Litigation
Los Angeles
Jennifer Meeker's passion for appellate law was ignited during her second year of law school while clerking for an appellate defense lawyer in San Diego.
After graduating in 2008, she joined a litigation boutique firm and later moved to Nossaman in 2012 as a commercial litigator.
In 2017, she pivoted her focus to appeals, while maintaining her litigation practice at the trial court level.
"What drew me to appellate law initially was the challenges presented by the varied and complex legal issues presented in appeals as well as the opportunity to shape law based on real-life issues faced by my clients," Meeker said. "It does not hurt that I love written advocacy."
Her notable work includes the Ninth Circuit published opinion in Santa Clarita Valley Water Agency v. Whittaker Corporation, which preserved a nearly $70 million jury verdict for her client.
This case was pivotal in safeguarding the water supply for hundreds of thousands of residents in Santa Clarita Valley, California.

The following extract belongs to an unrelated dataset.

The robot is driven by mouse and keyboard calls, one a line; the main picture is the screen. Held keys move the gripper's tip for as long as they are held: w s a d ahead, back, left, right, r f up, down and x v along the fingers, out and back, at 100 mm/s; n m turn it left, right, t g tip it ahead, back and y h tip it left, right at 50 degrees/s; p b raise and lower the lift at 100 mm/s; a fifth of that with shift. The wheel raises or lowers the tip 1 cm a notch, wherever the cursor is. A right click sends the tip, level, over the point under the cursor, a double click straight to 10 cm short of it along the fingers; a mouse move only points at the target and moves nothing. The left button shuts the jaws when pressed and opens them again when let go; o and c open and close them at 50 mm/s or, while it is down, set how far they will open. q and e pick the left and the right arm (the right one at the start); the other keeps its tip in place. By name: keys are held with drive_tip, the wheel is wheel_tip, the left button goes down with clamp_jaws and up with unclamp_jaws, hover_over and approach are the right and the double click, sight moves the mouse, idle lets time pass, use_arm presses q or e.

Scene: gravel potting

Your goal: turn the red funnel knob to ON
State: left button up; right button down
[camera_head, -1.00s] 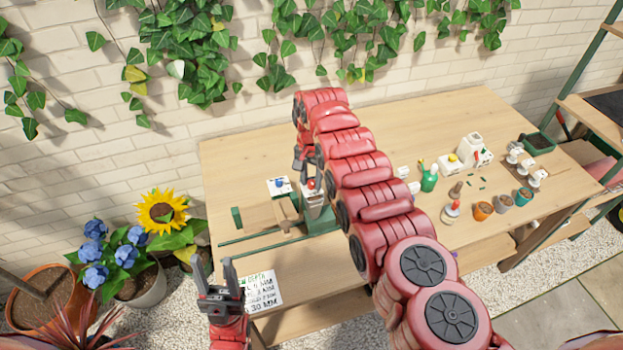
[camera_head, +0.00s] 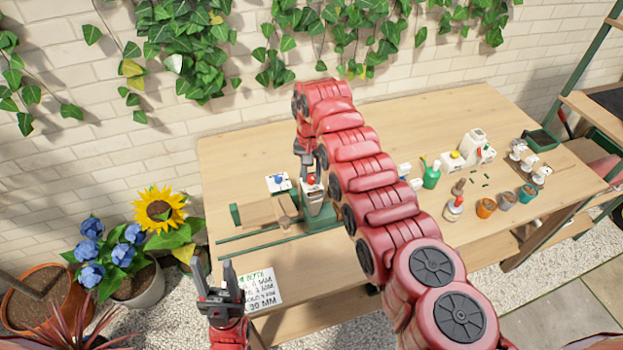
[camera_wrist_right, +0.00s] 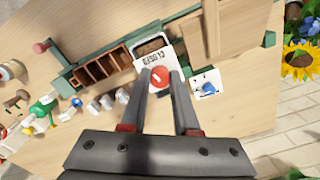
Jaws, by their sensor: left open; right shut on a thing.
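The red funnel knob (camera_wrist_right: 160,76) sits on the white face of the funnel (camera_wrist_right: 150,52), whose label appears to read "CLOSED". In the right wrist view the fingers of my right gripper (camera_wrist_right: 161,84) are on both sides of the knob, shut on it. In the head view the red knob (camera_head: 311,179) shows below the right gripper (camera_head: 307,168) at the top of the funnel. My left gripper (camera_head: 217,274) is open and empty, upright in front of the table's near left edge. The knob's pointer is too small to read.
A white box with a blue knob (camera_head: 278,183) stands just left of the funnel. A green rail (camera_head: 262,240) runs along the table. Bottles and small pots (camera_head: 486,208) stand at the right. A written depth card (camera_head: 262,288) lies at the front edge.

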The jury found that the defendant's extensive contamination of groundwater with perchlorate and volatile organic compounds warranted tort damages.
"The ruling established that the costs of implementing groundwater treatment for the contamination caused by defendant Whittaker Corporation was the appropriate measure of damage under a number of common law counts, including negligence and nuisance," Meeker said.
In addition, the court also granted relief under a cross-appeal filed by SCVWA, finding Whittaker liable for certain response costs pursuant to CERCLA for purchased water and that SCVWA was entitled to declaratory relief for qualifying future response costs.
In a separate matter last September, the Imperial Irrigation District (IID) water rights litigation settled a decades-long dispute raised by a group of farmers in the Imperial Valley over the ownership of several million-acre feet of present perfected water rights to the Colorado River water vested in IID.
Meeker successfully petitioned U.S. District Judge Michael M. Anello to "dismiss the case on the grounds that [plaintiff's] allegations had already been decided in 2020, when the 4th District Court of Appeal ruled that Abatti and other Imperial Valley farmers do not own the water, but instead have a right to continued water service."
The trial court was ultimately reversed in Abatti v. Imperial Irrigation Dist., 52 Cal. App. 5th 236, 266 Cal. Rptr. 3d 26 (Cal. Ct. App. 2020). Both the California Supreme Court and United States Supreme Court denied review of the 104-page published decision holding that the Imperial Valley farmers do not own the water rights, but instead have a right to continued water service that can be modified in IID's board's discretion.
In late 2022, a group of farmers again tried to challenge IID's water rights -- this time in federal court. Meeker successfully petitioned U.S. District Judge Michael M. Anello to dismiss the case at the pleading stage -- without leave to amend -- based on res judicata.